As I stated last year, Baker Creek is my favorite seed company AND my favorite catalog. This year's catalog is even bigger than last year! It is full of rare and unique heirloom seeds. There are detailed descriptions and loads of beautiful color pictures!

You definitely know what you are getting when you order from them. I never get the feeling that they are hiding anything or are trying to make their varieties sound better than they really are. Everything that I have grown from them has done well and has grown just as they describe. Their 2 foot long Chinese Red Noodle Beans were amazing. Baker Creek helped me grow many colors of heirloom tomatoes - red, yellow, orange, green, black and white. This was fun to do in the full size tomatoes as well as with the cherry tomatoes.

If you are not yet familiar with Baker Creek, you really should visit their website. They are located in Missouri but have collected heirloom seeds from around the world. The owners of the company are Gere and Emily Gettle and they are great people. Here they are pictured in the front of the catalog with their daughter Sasha:

I was lucky enough to meet them because another cool thing about them is that they host many garden festivals at their site. They have built a whole little town called Bakersville to host these occasions. My family and I drove about 12 hours just to attend the Spring Planting Festival earlier this year and we had a wonderful time. I posted about our trip when we returned home. In that post, I put on a record 30 pictures of the Baker Creek Festival! You can see that post here.

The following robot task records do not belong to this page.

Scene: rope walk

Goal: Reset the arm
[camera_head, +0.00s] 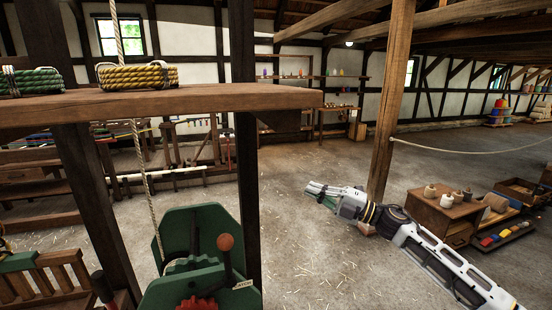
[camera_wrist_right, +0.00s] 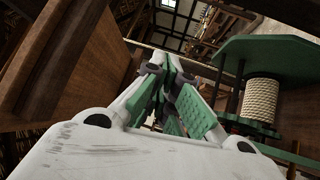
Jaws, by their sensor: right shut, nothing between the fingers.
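My right arm comes in from the lower right in the head view. Its gripper (camera_head: 318,190) is over the open floor, pointing left, clear of the green winch (camera_head: 190,245). In the right wrist view the fingers (camera_wrist_right: 172,75) are together with nothing between them. The winch's rope drum (camera_wrist_right: 264,102) shows at the right of that view, beside the gripper. My left arm and gripper are not in view.
A wooden shelf (camera_head: 160,105) with a green rope coil (camera_head: 31,82) and a yellow rope coil (camera_head: 137,77) crosses the left. A post (camera_head: 390,100) stands behind my right arm. A low wooden cabinet (camera_head: 440,215) is at the right. Floor (camera_head: 310,250) between is clear.

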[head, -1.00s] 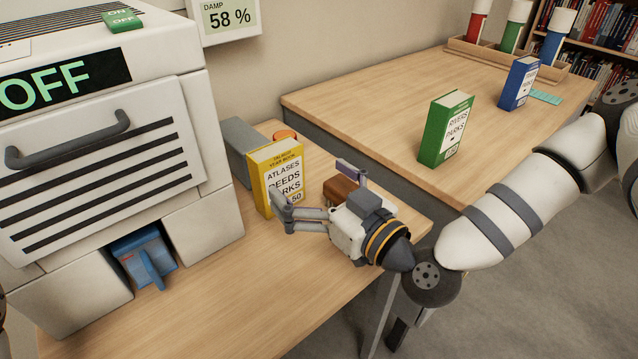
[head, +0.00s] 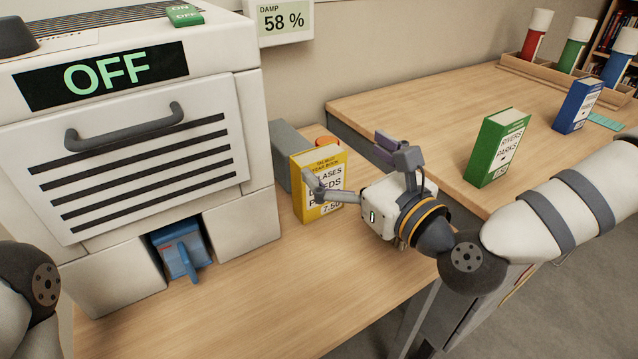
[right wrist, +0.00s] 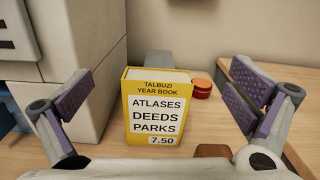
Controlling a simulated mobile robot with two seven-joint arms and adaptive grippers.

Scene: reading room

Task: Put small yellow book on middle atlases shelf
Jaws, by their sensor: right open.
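The small yellow book (head: 308,207) stands upright on the wooden table near the white machine. Its cover reads "ATLASES DEEDS PARKS" and 7.50. In the right wrist view the book (right wrist: 153,92) stands ahead of my right gripper (head: 350,163), roughly midway between its wide-apart fingers with purple pads. My right gripper is open and holds nothing. One finger hides part of the cover in the head view. My left gripper is out of view; only a dark joint of my left arm shows at the left edge. I cannot make out the middle atlases shelf.
The white machine (head: 262,120) with an OFF display stands left of the book. A grey block (head: 287,150) and an orange round thing (right wrist: 202,88) are behind it. A green book (head: 490,150) and a blue book (head: 570,110) stand on the further table. A bookcase (head: 608,40) shows top right.

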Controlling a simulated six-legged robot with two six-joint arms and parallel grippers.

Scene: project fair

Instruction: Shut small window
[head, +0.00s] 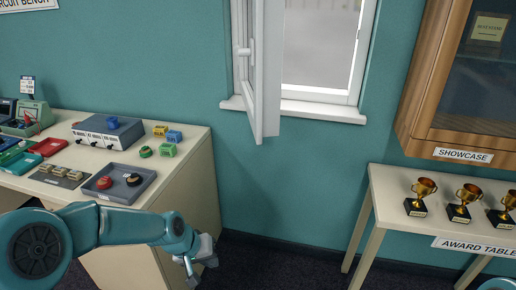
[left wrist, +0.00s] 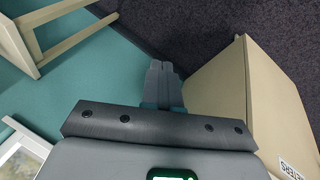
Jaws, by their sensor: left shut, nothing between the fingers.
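The small window has a white frame (head: 352,75) in the teal wall. Its white sash (head: 265,85) stands open, swung out into the room from the left side of the frame, with a handle (head: 246,50) on it. My left gripper (head: 192,277) is below and left of the sash, beside the bench's right end, pointing down, apart from the window. In the left wrist view its fingers (left wrist: 163,68) are together with nothing between them. A corner of a white frame shows in the left wrist view (left wrist: 22,165). Only a bit of my right arm shows at the lower right.
The circuit bench (head: 190,160) on the left holds a grey tray (head: 140,188), a grey box (head: 108,130) and small coloured parts. A wooden showcase (head: 422,85) hangs on the right, above the award table (head: 372,185) with several trophies (head: 421,197). Floor between the tables is clear.

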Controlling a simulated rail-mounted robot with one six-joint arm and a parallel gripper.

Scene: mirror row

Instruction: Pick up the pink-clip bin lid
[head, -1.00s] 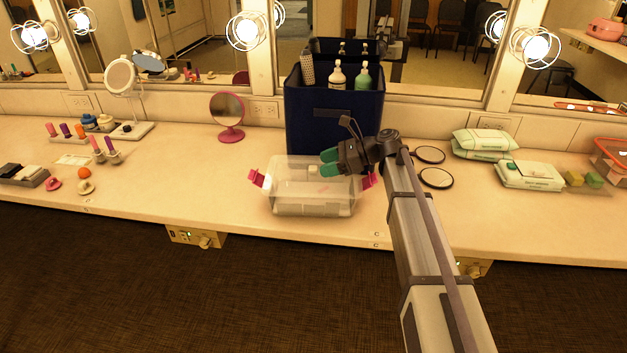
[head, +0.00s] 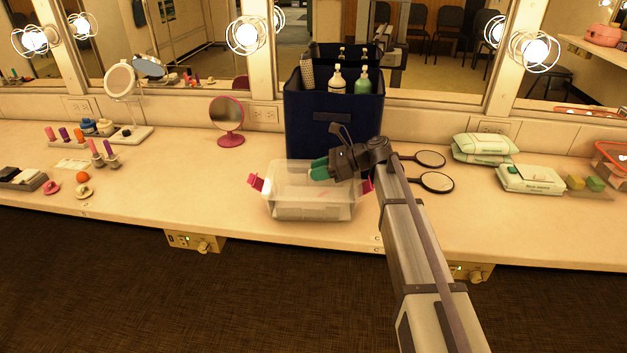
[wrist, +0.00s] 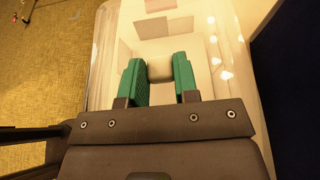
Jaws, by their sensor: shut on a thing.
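The clear plastic bin (head: 300,207) with pink clips stands on the counter in front of the dark blue box. Its see-through lid (head: 292,172) lies on top. One pink clip (head: 256,182) sticks out at the left, and the right one (head: 367,186) is partly behind my arm. My gripper (head: 317,168) is over the lid, its green fingers close together. In the wrist view the fingers (wrist: 158,70) are on both sides of a pale block-like lid knob (wrist: 161,67), shut on it. The lid appears to rest on the bin.
The dark blue box (head: 333,125) with bottles stands just behind the bin. Two black hand mirrors (head: 436,182) lie to the right of my gripper. A pink round mirror (head: 228,120) stands at the back left. Wipes packs (head: 530,179) lie further right.

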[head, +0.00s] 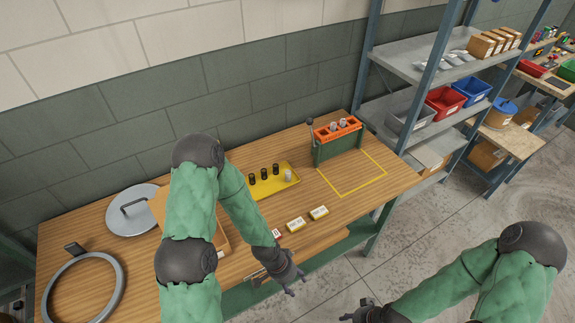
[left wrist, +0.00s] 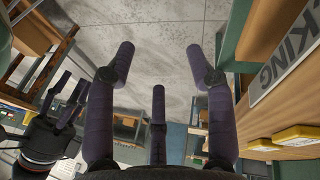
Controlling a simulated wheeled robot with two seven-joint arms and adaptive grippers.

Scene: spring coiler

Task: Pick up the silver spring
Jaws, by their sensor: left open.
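A small silver-grey cylinder (head: 289,174), probably the silver spring, stands upright at the right end of a yellow tray (head: 268,192) on the workbench. Several black cylinders (head: 264,174) stand beside it in the tray. My left gripper (head: 289,284) is open and empty at the bench's front edge, well in front of the tray. Its spread fingers show in the left wrist view (left wrist: 160,75), with floor beyond them. My right gripper (head: 358,310) is in front of the bench, fingers apart and empty; it also shows in the left wrist view (left wrist: 65,102).
A green stand with an orange top (head: 338,130) holds grey pieces behind a yellow-outlined square (head: 352,174). Small labelled boxes (head: 318,212) lie along the front edge. A round lid (head: 130,212) and grey ring (head: 82,290) are at left. Shelving (head: 420,68) stands at right.

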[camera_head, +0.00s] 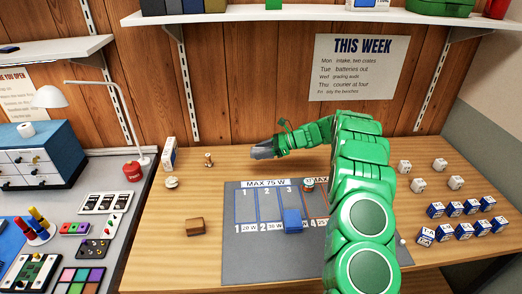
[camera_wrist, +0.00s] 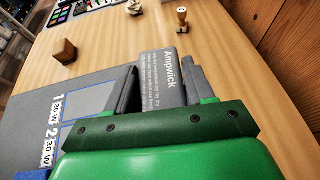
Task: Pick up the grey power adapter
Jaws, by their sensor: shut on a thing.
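The grey power adapter (camera_wrist: 164,82), with the white word Ampwick and small print on its face, sits between the two grey fingers of my gripper (camera_wrist: 160,76) in the wrist view. The fingers are shut on its sides. Its lower end is hidden by the green gripper body. In the head view my gripper (camera_head: 264,152) is above the back of the wooden table, behind the grey mat; there I cannot separate the adapter from the grey fingers.
The grey mat (camera_head: 240,262) has numbered, outlined spaces; a blue block (camera_head: 292,220) stands near 3. A brown block (camera_head: 195,226) and a small wooden stamp (camera_head: 208,160) are to the left. Several blue-and-white boxes (camera_head: 453,209) and white cubes (camera_head: 456,183) stand at right.

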I would love to go again this year - maybe to their end of summer harvest festival!

Well, I better end this post so I can start looking at this new Baker Creek Catalog! How will I decide what to buy? I think the size of the garden will have to be doubled again this year!

I can already tell that I'm going to like this year's edition even better than the previous years because their are several pictures of little Sasha with the veggies.

How cute - and have you ever seen such big cabbage heads?

Wednesday, November 26, 2008

Garden Fresh Thanksgiving Produce!

I finally reached a goal that I have been striving for - fresh organic vegetables from the garden for Thanksgiving. The stoop houses worked and I picked loads of broccoli and four heads of cabbage a couple days ago. I know those aren't traditional Thanksgiving veggies but fresh coleslaw and broccoli casserole will go nicely with potatoes from the garden, turkey and all the other trimmings.

We have had an unusually cold November this year. It sure was strange picking from the garden the other day when it was only 12 degrees Fahrenheit outside!

Look at the ice buildup on our newly constructed greenhouse:

The greenhouse is not any warmer inside than outside because I never finished building the vents. Right now the bottom 2 feet along the sides are still exposed and there are several opened windows. I need to fix that soon so I can use the greenhouse this winter and early spring.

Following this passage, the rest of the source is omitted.